- TASK INSTRUCTIONS:
Provide a single number: the count of lines containing the string "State".

--- START OF DATA SHOWN ---

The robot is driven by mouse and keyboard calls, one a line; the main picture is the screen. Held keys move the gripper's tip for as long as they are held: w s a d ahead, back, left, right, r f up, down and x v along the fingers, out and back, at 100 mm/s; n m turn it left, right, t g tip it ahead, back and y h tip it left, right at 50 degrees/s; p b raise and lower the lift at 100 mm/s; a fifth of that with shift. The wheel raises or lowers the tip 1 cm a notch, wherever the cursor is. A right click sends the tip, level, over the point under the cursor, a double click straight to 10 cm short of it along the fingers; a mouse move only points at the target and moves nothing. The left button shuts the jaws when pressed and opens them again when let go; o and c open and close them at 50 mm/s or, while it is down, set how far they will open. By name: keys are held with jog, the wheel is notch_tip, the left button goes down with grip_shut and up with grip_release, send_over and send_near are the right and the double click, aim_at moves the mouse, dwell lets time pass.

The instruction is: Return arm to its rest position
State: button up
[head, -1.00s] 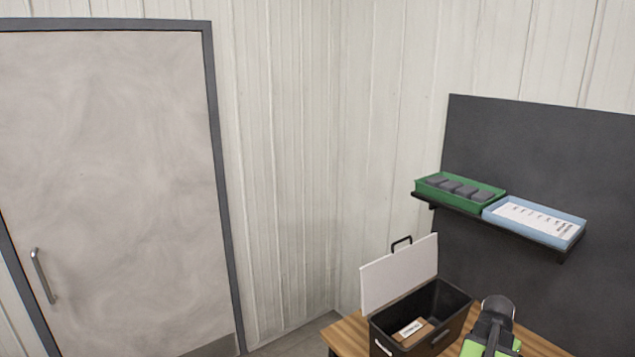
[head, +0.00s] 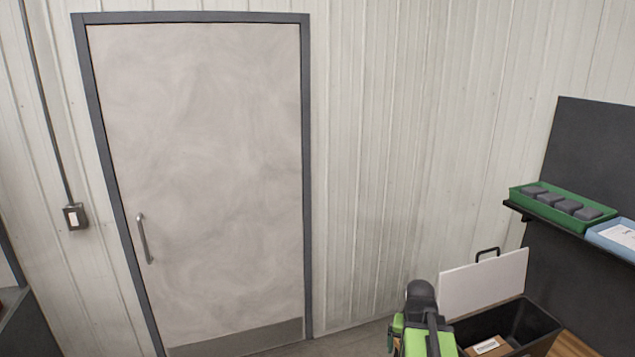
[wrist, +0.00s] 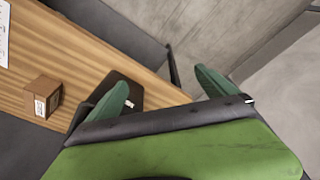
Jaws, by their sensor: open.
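My gripper (wrist: 160,86) shows in the wrist view with its two green fingers spread apart and nothing between them. Beyond the fingers are a wooden table edge and the grey floor. In the head view my green and black arm (head: 420,318) stands at the bottom, just left of the open black box; the fingers cannot be made out there.
A black box (head: 543,327) with its white lid (head: 484,284) raised holds a brown carton (head: 487,346). A small carton (wrist: 42,97) sits on the wooden table (wrist: 85,60). A green tray (head: 520,201) and a blue tray (head: 603,240) rest on a shelf. A closed door (head: 200,180) stands left.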

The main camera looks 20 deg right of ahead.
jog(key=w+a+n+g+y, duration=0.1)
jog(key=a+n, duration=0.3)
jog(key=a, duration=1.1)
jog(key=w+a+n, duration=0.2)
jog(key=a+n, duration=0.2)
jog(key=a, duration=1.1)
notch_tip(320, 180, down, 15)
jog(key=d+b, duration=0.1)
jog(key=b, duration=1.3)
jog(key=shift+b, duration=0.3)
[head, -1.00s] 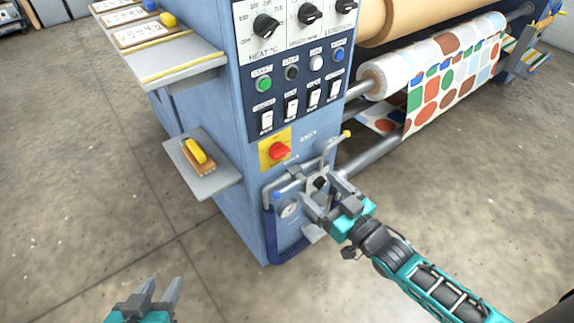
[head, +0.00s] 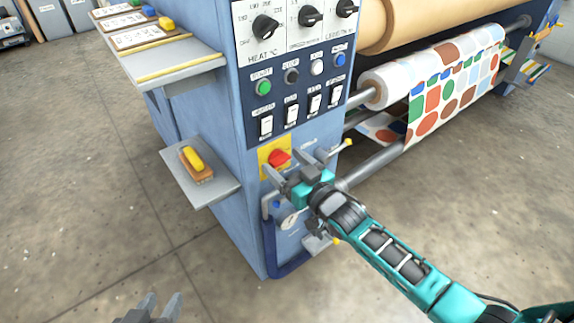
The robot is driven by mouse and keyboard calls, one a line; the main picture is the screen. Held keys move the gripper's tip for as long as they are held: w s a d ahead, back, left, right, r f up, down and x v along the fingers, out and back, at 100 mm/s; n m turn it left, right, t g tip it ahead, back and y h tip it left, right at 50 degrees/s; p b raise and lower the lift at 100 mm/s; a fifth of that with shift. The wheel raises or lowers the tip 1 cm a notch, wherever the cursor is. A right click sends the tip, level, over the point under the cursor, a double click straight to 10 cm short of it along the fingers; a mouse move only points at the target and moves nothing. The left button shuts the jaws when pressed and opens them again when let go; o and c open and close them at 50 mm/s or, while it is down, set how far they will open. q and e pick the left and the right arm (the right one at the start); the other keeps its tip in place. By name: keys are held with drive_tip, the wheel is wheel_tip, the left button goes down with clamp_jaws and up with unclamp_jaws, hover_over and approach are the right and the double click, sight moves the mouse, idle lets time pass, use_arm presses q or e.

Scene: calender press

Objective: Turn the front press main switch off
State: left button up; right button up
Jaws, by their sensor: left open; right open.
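The main switch is a red rotary knob (head: 279,158) on a yellow plate (head: 265,159), low on the front face of the blue press cabinet (head: 205,115). My right gripper (head: 284,170) is open just below and in front of the knob. Its fingers overlap the lower part of the yellow plate in the picture; I cannot tell whether they touch the knob. My left gripper (head: 158,308) is open and empty at the bottom edge, well away from the cabinet, and only its fingers and a bit of its body show.
Above the switch are white rocker switches (head: 266,126), push buttons and black dials (head: 265,27). A gauge (head: 290,219) and pipes sit below, partly behind my right arm. A shelf with a yellow-handled brush (head: 193,158) juts out left. Patterned fabric (head: 455,75) is at right.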

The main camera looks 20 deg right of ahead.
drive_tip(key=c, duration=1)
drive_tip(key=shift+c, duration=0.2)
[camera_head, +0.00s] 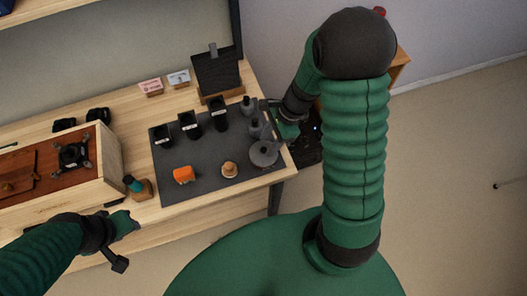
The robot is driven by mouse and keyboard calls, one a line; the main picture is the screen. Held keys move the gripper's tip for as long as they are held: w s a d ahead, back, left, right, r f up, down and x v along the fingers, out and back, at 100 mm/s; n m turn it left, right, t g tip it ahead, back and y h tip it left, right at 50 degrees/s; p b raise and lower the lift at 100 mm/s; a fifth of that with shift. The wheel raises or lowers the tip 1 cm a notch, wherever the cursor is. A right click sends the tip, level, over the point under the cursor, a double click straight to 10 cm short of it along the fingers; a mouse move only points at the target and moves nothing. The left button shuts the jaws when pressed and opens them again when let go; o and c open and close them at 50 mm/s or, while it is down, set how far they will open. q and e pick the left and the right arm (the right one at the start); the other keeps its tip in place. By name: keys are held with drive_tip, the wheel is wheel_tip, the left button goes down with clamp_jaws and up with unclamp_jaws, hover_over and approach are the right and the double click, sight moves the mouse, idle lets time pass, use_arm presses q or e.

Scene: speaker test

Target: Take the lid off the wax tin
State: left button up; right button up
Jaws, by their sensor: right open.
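A round, dark grey, lidded container (263,153), which looks like the wax tin, stands near the right end of the dark mat (205,168). Its lid appears to be on. My right gripper (273,121) is open, just behind and right of this container, by the small dark bottles. It seems to hold nothing, though its fingers are small and partly lost against dark things. My left gripper (130,226) is at the table's front edge, left of the mat, apart from the container. Its jaw opening is unclear.
An orange block (184,175) and a small tan round piece (229,170) lie on the mat. Several black cups (190,126) and dark bottles (247,106) stand behind. A wooden box (108,168) is left. A dark upright panel (216,74) stands at the back.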

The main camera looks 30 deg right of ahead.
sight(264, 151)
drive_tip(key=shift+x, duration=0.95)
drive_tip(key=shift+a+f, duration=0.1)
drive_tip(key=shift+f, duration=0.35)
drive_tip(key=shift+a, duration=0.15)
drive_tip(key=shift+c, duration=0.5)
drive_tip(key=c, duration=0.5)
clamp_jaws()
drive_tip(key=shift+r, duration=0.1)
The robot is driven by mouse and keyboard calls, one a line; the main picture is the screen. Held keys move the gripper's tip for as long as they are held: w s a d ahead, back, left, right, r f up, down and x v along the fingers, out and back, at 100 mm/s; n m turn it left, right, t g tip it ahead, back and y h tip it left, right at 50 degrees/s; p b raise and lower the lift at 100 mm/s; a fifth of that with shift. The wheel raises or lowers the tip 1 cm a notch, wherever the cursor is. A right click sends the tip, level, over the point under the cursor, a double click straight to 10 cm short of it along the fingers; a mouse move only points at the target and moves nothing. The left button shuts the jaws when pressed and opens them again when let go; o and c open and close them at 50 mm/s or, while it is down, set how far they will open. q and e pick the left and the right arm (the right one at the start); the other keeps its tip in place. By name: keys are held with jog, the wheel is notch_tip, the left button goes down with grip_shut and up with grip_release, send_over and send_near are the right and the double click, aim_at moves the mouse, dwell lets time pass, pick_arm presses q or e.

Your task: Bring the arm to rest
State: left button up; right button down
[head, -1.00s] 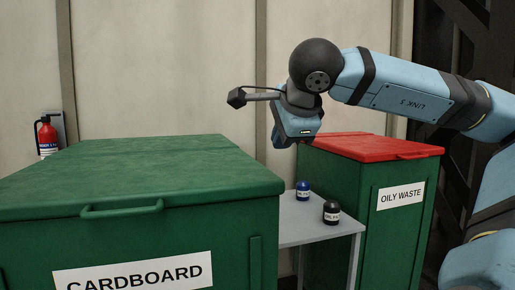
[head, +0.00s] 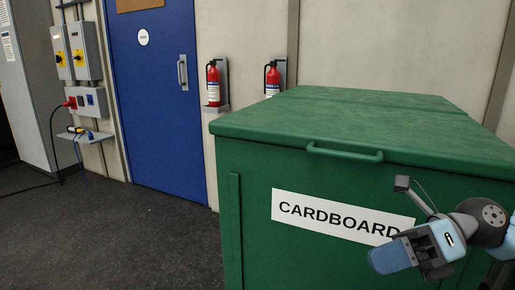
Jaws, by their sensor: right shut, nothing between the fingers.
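My right gripper (head: 388,258) is at the lower right of the head view, in front of the green cardboard bin (head: 255,215). Its fingers are shut with nothing between them and point to the left. The gripper and wrist cover the right end of the bin's white CARDBOARD label (head: 325,215). Only the wrist end of my right arm shows; the rest is past the right edge. My left gripper is not in view.
The bin's green lid (head: 360,120) is closed. Behind stand a blue door (head: 155,95) and two red fire extinguishers (head: 213,86) on the wall. Electrical boxes (head: 75,50) and a small shelf (head: 85,137) are at the left. The dark floor (head: 120,235) there is clear.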

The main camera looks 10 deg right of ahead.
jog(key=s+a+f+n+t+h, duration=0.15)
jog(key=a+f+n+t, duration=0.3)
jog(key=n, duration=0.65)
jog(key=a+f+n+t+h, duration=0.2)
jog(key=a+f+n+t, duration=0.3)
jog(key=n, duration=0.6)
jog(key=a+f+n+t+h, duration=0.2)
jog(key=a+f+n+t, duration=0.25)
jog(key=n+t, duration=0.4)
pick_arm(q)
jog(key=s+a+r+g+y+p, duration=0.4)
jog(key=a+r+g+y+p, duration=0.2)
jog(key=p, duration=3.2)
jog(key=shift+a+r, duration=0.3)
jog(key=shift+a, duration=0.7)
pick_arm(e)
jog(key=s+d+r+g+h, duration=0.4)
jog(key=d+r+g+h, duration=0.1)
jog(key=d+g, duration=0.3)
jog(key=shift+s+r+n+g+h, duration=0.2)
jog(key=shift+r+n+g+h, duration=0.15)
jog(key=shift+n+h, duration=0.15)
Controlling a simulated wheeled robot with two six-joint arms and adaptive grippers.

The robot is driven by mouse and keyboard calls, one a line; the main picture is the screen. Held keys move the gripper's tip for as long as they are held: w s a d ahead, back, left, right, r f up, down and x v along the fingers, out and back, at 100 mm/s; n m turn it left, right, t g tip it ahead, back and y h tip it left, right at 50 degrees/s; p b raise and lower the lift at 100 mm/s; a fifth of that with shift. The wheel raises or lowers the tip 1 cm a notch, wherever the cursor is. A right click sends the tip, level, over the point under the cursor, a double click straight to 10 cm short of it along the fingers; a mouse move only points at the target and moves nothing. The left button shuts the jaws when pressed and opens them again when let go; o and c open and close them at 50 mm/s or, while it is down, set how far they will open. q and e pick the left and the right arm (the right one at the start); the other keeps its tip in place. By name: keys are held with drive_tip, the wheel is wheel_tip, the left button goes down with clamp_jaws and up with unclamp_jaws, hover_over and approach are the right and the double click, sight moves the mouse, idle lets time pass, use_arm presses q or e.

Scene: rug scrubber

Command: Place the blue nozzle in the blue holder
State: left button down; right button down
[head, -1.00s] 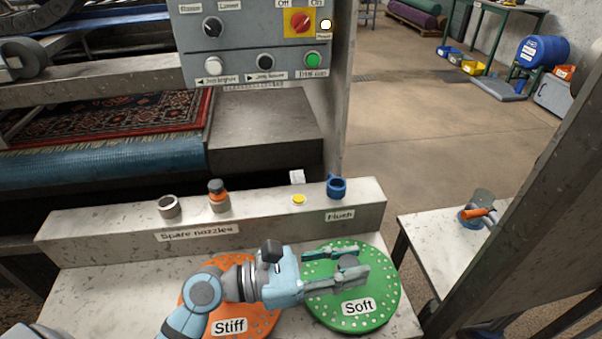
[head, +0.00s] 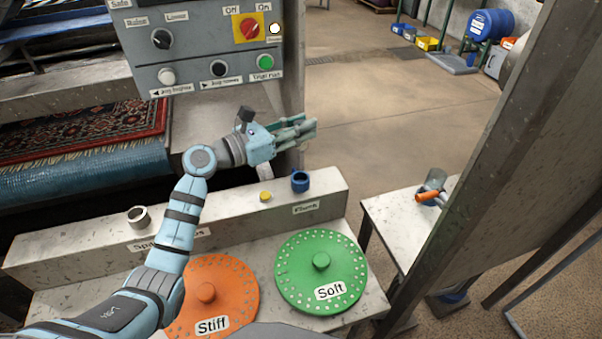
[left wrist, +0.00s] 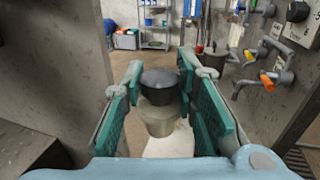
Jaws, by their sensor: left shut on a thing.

--- END OF DATA SHOWN ---

- SOLUTION FOR THIS EXERCISE:
5